▶ Dataset content
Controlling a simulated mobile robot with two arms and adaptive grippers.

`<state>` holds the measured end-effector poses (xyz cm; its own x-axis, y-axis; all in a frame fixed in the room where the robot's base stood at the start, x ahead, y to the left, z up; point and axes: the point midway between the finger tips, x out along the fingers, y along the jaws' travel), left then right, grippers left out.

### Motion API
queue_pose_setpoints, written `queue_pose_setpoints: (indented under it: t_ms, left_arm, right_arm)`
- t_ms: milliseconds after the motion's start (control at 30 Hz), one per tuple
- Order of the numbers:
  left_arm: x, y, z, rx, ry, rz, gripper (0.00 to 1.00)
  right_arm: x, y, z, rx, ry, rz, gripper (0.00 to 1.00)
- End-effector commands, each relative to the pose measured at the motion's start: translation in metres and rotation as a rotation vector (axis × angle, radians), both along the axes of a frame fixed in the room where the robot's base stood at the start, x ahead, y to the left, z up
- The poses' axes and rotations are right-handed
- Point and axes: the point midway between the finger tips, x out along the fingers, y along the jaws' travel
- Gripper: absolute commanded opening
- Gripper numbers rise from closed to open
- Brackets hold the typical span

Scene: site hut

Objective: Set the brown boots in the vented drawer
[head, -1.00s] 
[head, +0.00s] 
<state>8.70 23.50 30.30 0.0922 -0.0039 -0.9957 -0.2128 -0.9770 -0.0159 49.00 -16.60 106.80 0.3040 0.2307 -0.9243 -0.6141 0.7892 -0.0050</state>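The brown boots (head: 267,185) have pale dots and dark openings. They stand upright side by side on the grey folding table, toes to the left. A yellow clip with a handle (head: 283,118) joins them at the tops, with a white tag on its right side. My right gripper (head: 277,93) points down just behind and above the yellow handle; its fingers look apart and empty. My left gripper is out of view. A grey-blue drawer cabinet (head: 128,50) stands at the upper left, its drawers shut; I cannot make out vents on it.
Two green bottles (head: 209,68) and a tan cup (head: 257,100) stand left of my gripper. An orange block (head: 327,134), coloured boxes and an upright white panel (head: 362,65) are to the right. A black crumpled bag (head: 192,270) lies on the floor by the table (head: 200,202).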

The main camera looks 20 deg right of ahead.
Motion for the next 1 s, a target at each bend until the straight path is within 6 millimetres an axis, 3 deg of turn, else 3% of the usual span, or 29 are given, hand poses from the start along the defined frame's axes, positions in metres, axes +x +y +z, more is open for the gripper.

▶ Exercise goal
Transcribe word for word the lines from the one holding "- Gripper numbers rise from closed to open" to the last line of the listing above, inclusive.

▶ Task result
- Gripper numbers rise from closed to open
- Brackets hold the typical span

Scene: site hut

Objective: Set the brown boots in the vented drawer
[head, -1.00s] 
[head, +0.00s] 
<state>8.70 23.50 30.30 0.0922 -0.0039 -0.9957 -0.2128 -0.9770 -0.0159 49.00 -16.60 106.80 0.3040 0.2307 -0.9243 -0.6141 0.7892 -0.0050</state>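The brown boots (head: 267,185) have pale dots and dark openings. They stand upright side by side on the grey folding table, toes to the left. A yellow clip with a handle (head: 283,118) joins them at the tops, with a white tag on its right side. My right gripper (head: 277,93) points down just behind and above the yellow handle; its fingers look apart and empty. My left gripper is out of view. A grey-blue drawer cabinet (head: 128,50) stands at the upper left, its drawers shut; I cannot make out vents on it.
Two green bottles (head: 209,68) and a tan cup (head: 257,100) stand left of my gripper. An orange block (head: 327,134), coloured boxes and an upright white panel (head: 362,65) are to the right. A black crumpled bag (head: 192,270) lies on the floor by the table (head: 200,202).

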The main camera looks 20 deg right of ahead.
Motion for the next 1 s, a target at each bend until the straight path is within 6 millimetres an axis, 3 deg of turn, else 3% of the usual span, or 29 are given, hand poses from the start along the defined frame's axes, positions in metres, axes +x +y +z, more is open for the gripper.

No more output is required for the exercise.